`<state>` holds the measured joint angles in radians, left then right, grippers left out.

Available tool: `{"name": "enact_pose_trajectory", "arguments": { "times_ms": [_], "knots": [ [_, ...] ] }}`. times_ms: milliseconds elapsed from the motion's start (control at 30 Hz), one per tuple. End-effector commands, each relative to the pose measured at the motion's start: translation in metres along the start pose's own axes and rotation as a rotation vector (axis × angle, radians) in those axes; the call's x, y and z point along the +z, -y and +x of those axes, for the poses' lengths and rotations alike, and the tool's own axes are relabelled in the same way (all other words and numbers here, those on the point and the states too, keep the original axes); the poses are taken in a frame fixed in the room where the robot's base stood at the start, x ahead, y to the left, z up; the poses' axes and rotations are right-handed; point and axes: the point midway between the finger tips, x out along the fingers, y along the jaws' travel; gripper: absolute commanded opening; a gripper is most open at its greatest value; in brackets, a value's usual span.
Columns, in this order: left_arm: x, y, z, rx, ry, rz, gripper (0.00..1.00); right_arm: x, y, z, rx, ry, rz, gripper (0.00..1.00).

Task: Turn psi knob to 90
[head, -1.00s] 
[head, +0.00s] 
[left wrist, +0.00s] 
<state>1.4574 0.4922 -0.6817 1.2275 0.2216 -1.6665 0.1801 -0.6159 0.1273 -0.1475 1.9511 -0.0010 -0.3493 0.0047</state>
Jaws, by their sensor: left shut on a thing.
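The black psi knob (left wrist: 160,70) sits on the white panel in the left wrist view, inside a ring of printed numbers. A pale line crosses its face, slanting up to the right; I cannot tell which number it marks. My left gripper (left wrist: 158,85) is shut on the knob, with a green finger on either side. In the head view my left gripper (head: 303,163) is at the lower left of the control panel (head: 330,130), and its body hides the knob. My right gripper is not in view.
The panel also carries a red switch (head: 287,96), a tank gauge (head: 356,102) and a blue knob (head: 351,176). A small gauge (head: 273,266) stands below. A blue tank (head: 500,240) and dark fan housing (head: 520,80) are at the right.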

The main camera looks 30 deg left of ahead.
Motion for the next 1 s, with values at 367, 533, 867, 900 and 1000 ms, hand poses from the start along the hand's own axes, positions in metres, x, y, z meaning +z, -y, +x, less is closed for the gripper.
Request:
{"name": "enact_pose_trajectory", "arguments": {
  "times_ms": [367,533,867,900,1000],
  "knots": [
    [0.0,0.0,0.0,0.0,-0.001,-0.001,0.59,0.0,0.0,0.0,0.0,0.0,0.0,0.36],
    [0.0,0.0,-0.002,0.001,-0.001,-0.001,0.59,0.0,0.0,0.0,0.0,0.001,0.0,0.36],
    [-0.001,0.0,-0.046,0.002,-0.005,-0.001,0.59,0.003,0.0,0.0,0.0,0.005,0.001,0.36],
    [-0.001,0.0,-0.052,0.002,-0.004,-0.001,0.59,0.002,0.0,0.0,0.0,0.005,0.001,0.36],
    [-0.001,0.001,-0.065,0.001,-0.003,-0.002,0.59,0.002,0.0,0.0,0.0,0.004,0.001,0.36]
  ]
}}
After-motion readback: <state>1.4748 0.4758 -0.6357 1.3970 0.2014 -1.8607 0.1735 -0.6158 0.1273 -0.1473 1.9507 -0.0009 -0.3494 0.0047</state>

————

■ **What the task asks**:
From the line holding "Motion for the" through the last line above, reproduce each line exactly and add nothing.

■ **Response below**:
Motion for the next 1 s, with values at 367, 533, 867, 900 and 1000 ms, hand poses from the start along the hand's own axes, positions in metres, x, y, z meaning +z, -y, +x, less is closed for the gripper.
Request:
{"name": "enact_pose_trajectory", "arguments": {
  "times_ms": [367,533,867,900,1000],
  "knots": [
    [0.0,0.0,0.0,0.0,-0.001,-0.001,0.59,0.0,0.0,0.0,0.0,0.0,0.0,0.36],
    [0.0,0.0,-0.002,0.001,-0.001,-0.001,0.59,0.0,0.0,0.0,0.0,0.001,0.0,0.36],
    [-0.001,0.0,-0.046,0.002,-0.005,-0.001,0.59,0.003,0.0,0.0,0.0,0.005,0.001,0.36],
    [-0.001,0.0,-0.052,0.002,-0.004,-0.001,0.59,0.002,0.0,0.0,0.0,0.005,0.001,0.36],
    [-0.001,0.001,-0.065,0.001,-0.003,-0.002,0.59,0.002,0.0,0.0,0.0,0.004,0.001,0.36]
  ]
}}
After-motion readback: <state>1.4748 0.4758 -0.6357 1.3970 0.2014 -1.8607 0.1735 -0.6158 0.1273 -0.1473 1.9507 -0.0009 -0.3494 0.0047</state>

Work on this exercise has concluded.